Comment 9 W. Trevor King 2021-05-03 23:57:06 UTC
> So then, the request here is to: in any future version of Openshift where we update the ignition spec version, we must also backport it as a feature to the previous y release.

Alternative, although forward-looking-only, approach would be to teach the MCO to write a version that the previous minor understands.  If 4.7 had written 3.1, 4.7->4.6 rollbacks would have been fine.  And if 4.6 wrote 2.2, 4.6->4.5 rollbacks would have been fine.  I dunno how much effort it is to fix existing releases via backports, but if, say, 4.9 learns how to read 3.3 (or whatever) but keeps the default at 3.2 for a minor, we'll avoid getting into this situation with 4.9 -> 4.8 rollbacks.

Comment 10 Yu Qi Zhang 2021-05-04 00:28:32 UTC
> Alternative, although forward-looking-only, approach would be to teach the MCO to write a version that the previous minor understands.

That does get into another issue.
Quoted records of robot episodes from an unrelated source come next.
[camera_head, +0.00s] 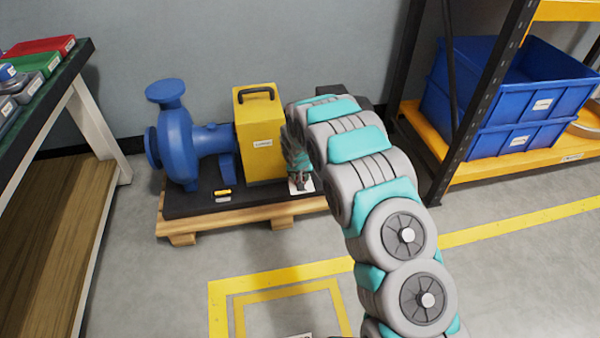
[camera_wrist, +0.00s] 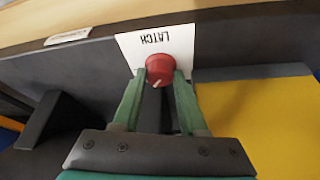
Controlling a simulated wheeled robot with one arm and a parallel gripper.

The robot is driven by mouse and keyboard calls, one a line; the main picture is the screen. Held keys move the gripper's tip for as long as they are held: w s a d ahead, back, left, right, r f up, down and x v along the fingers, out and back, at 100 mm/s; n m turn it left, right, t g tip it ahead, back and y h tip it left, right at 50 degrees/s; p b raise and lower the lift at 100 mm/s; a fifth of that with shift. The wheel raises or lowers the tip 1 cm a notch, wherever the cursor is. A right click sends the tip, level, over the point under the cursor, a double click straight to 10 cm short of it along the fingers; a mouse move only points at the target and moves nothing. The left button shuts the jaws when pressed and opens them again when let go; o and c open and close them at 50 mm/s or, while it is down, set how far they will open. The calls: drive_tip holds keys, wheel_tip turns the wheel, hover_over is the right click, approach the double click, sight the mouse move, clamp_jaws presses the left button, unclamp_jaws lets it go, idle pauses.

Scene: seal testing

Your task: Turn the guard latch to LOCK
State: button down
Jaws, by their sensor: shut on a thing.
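The guard latch is a round red knob (camera_wrist: 160,70) with a pale pointer mark, in front of a white plate (camera_wrist: 185,42) lettered LATCH. The plate appears upside down in the wrist view. My gripper (camera_wrist: 160,82) has its two green fingers on either side of the knob, shut on it. In the head view my gripper (camera_head: 300,180) reaches down beside the yellow guard (camera_head: 260,135), and the white plate (camera_head: 293,189) shows partly below it. The knob is hidden there by my gripper. I cannot read any LOCK marking.
The blue pump (camera_head: 178,140) stands left of the guard on a dark base over a wooden pallet (camera_head: 185,228). A small yellow-and-black piece (camera_head: 222,193) lies on the base. A rack with blue bins (camera_head: 515,90) is at right, a workbench (camera_head: 85,90) at left.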

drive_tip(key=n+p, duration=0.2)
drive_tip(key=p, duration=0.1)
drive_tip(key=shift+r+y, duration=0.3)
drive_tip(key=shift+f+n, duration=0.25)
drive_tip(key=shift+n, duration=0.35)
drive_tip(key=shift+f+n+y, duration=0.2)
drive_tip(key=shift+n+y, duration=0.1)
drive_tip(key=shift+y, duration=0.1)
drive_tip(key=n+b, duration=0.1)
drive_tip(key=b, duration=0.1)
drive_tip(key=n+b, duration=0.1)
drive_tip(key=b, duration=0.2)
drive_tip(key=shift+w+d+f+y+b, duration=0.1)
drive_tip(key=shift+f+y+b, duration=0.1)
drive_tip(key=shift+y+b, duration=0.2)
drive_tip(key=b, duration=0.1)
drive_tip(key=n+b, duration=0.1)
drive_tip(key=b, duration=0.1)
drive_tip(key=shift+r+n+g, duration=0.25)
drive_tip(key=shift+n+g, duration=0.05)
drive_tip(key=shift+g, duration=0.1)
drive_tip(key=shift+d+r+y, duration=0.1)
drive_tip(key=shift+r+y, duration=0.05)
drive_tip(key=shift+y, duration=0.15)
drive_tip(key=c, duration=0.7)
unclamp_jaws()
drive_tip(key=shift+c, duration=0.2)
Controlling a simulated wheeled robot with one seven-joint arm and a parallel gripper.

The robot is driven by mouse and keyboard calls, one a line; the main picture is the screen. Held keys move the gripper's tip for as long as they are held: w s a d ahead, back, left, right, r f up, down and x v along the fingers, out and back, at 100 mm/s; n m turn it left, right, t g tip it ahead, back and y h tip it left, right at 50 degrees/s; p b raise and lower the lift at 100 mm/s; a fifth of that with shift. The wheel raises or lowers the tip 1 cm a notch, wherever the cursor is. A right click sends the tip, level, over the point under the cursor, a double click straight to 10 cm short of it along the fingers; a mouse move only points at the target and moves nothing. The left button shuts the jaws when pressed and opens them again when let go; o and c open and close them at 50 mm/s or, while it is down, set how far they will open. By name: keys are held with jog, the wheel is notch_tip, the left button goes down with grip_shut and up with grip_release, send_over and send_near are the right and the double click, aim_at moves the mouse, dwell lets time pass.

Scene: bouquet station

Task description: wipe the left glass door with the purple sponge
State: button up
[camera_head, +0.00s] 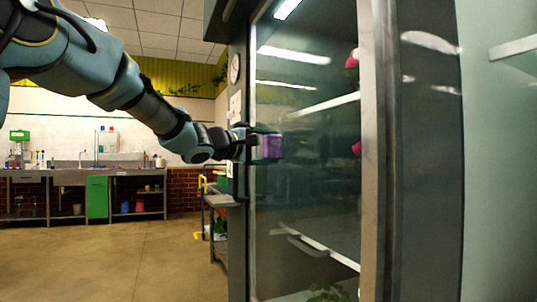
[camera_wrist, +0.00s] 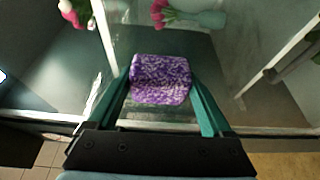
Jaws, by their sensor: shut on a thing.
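The purple sponge (camera_head: 271,147) is held between the fingers of my gripper (camera_head: 262,147). In the wrist view the sponge (camera_wrist: 160,80) sits between the two teal fingers of my gripper (camera_wrist: 160,98). The sponge is at the left part of the left glass door (camera_head: 305,190), about mid-height in the head view. It looks against or very close to the glass; contact itself cannot be made out. The door looks shut. In the wrist view the glass fills the space behind the sponge.
Behind the glass are shelves and pink flowers (camera_wrist: 160,12). A metal upright (camera_head: 372,150) runs along the door's right side. A shelf cart (camera_head: 222,200) stands left of the cabinet. A counter (camera_head: 85,172) with bottles is at the back left. The floor (camera_head: 120,260) between is clear.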

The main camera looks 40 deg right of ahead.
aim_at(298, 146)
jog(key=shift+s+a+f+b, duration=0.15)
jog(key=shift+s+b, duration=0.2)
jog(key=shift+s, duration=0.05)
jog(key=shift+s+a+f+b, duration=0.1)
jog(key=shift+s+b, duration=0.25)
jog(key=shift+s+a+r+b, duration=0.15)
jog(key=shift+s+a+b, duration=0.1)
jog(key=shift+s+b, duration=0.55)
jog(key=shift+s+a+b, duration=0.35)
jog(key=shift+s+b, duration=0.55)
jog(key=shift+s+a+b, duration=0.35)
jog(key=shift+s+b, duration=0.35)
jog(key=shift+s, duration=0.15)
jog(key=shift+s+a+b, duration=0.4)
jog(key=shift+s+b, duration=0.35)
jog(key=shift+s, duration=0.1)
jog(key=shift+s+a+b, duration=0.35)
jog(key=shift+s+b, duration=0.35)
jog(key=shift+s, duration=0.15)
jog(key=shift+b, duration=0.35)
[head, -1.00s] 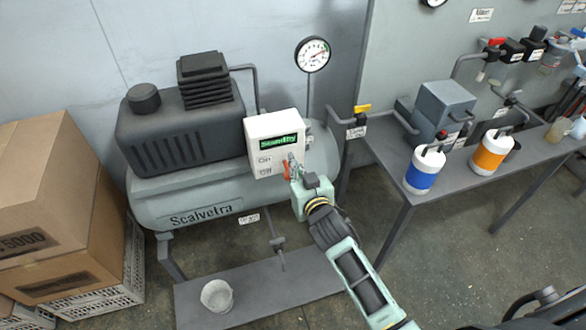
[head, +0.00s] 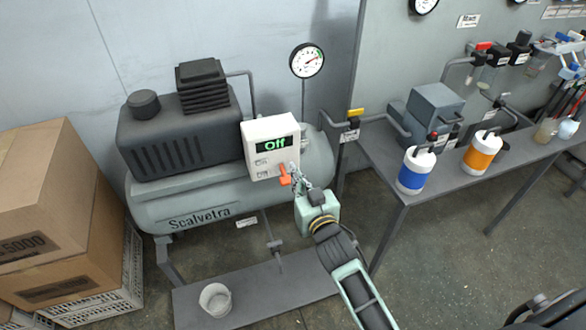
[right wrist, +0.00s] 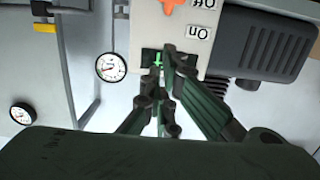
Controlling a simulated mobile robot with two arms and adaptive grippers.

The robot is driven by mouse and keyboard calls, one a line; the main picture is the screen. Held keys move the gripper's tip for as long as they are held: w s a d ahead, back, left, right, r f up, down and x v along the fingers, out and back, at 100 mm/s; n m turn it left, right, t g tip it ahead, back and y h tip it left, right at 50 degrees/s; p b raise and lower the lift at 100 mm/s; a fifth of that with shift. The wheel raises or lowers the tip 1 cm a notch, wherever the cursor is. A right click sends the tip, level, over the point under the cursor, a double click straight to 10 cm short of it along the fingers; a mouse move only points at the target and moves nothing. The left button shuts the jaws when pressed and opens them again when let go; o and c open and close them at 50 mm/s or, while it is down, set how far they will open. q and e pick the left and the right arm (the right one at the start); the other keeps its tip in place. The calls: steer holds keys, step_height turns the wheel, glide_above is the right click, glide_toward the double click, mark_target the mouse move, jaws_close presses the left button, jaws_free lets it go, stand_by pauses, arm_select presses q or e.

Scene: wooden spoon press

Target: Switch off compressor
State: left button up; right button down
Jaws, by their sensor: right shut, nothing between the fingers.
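The compressor (head: 180,198) is a grey tank with a dark motor housing on top. Its white control box (head: 257,132) has a green display (head: 275,144) that reads "Off", with On and Off labels below. The orange switch handle (head: 284,174) is at the box's lower right and points down toward the Off label's level; it also shows in the right wrist view (right wrist: 172,5). My right gripper (head: 296,172) is shut and empty, close beside the handle; I cannot tell whether they touch. My left gripper is not in view.
A pressure gauge (head: 307,61) stands behind the compressor. A workbench (head: 400,185) at right holds blue and orange canisters. Cardboard boxes (head: 45,210) stack at left. A small bucket (head: 216,299) sits on the base plate below.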

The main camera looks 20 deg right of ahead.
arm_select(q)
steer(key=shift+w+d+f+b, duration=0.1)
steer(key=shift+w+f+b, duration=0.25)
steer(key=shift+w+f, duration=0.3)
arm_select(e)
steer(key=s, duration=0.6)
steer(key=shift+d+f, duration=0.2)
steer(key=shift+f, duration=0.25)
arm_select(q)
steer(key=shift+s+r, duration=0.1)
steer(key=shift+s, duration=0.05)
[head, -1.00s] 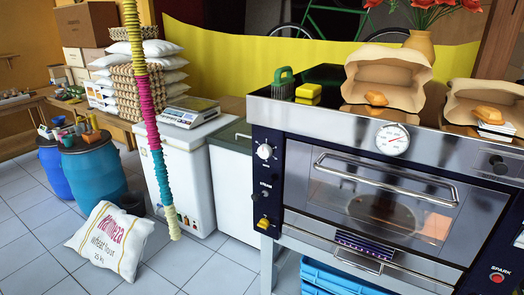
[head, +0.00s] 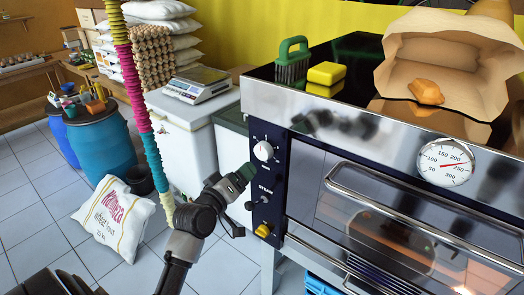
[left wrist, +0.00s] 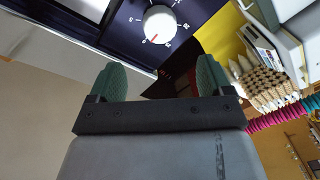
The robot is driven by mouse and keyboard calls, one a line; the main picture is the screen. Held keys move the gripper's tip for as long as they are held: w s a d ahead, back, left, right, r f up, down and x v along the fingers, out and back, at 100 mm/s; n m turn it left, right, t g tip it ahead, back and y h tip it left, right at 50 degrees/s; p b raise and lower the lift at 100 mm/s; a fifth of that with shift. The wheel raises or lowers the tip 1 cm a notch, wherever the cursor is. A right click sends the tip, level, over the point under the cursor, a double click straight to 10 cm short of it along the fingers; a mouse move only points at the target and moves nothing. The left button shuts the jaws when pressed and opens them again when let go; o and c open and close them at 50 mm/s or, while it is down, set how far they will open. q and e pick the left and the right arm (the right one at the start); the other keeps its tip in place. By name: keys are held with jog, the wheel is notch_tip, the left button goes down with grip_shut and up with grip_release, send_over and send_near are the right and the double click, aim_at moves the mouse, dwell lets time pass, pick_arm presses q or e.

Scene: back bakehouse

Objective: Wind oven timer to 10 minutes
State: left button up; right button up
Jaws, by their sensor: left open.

For example, the 4.7 spec 3.2 bump was to support LUKS encrypted storage in 4.7, which as I understand was not in 3.1, so I don't think that's feasible

Comment 11 W. Trevor King 2021-05-04 00:57:13 UTC
Looks like 3.2 was stabilized 2020-10-13 [1].  4.6.0 was 2020-10-21 [2].  The bump to 3.2 landed in the MCO on 2020-12-04 [3].  I agree that if we need a feature that's so young, backporting an ability to read the new spec version to the older minor's MCO is our only option.  But hopefully Ignition will get out in front of us a bit further, and we can auto bump an understanding of the new spec versions before we need to consume the features they add.  Any ideas when Ignition 3.3 is due to be stabilized?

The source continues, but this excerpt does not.